TASK INSTRUCTIONS
Among the lines below, list those containing the string "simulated".

━━━ DATASET EXTRACT ━━━

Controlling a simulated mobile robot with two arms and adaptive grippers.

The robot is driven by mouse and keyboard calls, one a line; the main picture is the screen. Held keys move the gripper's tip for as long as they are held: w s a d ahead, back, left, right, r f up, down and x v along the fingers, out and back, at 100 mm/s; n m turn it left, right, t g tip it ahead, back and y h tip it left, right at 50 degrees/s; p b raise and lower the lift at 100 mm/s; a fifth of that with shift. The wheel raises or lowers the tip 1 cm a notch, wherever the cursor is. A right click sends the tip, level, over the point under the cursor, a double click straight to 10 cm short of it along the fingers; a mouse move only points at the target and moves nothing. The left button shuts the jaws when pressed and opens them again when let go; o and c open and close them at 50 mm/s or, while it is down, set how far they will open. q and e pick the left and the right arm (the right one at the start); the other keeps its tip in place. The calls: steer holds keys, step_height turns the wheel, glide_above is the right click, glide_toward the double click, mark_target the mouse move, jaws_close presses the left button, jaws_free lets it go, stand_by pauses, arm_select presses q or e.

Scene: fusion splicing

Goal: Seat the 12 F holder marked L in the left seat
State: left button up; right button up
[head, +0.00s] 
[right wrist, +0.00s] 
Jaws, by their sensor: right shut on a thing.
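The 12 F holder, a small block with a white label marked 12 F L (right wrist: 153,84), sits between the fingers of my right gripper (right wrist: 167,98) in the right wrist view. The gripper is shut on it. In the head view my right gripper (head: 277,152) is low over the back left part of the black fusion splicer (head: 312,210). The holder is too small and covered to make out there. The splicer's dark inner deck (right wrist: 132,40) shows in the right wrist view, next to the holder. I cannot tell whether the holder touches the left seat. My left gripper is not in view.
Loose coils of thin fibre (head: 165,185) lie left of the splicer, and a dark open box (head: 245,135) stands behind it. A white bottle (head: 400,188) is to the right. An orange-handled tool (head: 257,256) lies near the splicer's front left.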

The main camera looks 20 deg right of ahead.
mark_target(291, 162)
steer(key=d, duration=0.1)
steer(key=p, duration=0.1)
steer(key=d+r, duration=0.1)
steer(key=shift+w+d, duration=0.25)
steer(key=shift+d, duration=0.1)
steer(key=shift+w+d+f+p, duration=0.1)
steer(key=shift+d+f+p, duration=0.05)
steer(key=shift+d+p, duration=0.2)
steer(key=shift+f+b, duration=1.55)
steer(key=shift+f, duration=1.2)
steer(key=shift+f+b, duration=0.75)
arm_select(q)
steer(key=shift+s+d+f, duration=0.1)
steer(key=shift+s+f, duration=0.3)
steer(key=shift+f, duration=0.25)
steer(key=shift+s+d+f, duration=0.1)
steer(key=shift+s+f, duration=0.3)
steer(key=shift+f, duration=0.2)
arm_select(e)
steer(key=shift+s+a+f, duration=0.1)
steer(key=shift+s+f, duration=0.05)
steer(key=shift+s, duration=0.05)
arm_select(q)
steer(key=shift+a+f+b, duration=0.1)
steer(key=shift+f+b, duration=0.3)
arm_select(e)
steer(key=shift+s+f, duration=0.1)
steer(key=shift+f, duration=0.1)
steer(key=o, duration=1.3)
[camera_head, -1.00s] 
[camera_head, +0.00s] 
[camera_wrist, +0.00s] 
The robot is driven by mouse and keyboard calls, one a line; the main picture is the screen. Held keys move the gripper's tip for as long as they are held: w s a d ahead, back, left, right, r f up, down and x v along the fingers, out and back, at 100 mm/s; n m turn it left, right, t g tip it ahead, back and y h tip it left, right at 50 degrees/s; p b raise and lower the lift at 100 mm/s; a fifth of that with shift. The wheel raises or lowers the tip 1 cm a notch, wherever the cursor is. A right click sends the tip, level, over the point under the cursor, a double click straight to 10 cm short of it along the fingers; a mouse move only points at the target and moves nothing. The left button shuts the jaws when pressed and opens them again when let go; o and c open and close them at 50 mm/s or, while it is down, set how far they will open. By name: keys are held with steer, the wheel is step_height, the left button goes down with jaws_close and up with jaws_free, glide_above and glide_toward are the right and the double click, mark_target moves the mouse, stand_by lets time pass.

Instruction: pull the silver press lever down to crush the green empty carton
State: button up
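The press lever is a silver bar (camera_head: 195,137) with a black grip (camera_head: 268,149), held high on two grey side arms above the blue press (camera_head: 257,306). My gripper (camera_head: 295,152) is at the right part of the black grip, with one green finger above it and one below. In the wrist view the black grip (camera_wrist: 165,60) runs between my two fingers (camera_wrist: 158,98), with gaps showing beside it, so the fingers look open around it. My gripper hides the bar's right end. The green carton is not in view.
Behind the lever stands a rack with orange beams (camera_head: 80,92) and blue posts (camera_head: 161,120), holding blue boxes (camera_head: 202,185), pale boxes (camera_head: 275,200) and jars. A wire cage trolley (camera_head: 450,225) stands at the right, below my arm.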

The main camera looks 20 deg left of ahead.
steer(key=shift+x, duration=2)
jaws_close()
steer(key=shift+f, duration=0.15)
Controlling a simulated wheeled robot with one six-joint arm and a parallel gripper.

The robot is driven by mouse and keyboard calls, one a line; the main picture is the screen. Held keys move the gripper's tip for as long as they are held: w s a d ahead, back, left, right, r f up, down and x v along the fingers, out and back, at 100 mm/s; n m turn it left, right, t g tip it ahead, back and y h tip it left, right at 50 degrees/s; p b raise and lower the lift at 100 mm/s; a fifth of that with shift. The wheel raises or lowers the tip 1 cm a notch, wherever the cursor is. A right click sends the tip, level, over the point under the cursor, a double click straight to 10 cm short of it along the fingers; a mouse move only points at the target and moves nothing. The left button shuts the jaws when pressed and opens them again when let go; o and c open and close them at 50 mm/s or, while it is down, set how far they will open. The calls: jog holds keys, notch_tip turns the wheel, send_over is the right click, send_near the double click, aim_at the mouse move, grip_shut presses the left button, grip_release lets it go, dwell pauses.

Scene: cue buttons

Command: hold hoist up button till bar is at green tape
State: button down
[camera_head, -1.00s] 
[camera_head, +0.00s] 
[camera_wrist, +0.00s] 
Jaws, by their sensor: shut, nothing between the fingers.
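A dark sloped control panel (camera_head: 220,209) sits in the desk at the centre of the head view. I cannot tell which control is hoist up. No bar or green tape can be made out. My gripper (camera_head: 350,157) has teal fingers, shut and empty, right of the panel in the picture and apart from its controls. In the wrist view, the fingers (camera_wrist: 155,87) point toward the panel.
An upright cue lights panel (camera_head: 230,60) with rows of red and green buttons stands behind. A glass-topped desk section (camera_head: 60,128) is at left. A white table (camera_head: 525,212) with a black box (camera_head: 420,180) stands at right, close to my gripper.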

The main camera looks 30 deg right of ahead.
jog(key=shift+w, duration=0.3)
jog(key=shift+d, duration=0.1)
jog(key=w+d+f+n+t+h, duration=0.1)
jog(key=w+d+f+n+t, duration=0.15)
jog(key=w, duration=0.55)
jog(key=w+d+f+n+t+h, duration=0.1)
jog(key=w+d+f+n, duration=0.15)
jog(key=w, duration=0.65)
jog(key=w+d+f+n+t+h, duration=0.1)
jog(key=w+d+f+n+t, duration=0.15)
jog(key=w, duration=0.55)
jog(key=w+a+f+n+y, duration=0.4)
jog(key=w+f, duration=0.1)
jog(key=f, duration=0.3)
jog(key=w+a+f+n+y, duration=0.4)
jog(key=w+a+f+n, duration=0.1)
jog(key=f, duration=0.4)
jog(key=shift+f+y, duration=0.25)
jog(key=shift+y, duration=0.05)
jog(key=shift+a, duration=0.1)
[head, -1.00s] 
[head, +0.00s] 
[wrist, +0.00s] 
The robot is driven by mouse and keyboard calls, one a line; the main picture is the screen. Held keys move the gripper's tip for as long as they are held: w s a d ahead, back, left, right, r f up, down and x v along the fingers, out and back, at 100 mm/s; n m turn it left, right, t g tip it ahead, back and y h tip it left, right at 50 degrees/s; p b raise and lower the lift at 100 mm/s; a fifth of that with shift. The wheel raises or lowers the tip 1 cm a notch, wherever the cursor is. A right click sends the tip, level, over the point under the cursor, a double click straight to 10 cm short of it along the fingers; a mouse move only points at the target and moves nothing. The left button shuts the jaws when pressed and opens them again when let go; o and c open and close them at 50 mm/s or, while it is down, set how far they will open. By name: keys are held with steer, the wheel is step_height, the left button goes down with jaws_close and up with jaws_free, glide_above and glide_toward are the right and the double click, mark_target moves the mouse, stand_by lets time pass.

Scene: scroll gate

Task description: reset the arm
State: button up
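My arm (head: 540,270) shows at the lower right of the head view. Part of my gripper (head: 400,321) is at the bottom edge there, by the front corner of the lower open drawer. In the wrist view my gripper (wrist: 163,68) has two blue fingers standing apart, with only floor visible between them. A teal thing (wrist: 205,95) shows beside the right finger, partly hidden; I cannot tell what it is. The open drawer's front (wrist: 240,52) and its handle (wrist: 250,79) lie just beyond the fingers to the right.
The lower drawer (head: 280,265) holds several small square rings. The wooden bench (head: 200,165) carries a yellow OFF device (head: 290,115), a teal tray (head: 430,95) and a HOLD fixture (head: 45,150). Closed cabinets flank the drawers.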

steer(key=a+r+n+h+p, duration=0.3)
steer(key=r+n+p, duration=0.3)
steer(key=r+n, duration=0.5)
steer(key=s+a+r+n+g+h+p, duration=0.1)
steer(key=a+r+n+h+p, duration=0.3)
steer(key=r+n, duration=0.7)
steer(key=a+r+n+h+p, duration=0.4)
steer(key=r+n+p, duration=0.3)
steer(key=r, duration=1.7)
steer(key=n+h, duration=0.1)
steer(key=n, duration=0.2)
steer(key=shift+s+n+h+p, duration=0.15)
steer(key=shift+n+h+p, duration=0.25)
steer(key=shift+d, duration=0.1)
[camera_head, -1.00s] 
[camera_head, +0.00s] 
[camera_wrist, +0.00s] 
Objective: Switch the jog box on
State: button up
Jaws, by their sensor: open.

━━━

SOLVED PROBLEM
Controlling a simulated mobile robot with two arms and adaptive grippers.
Controlling a simulated wheeled robot with one six-joint arm and a parallel gripper.

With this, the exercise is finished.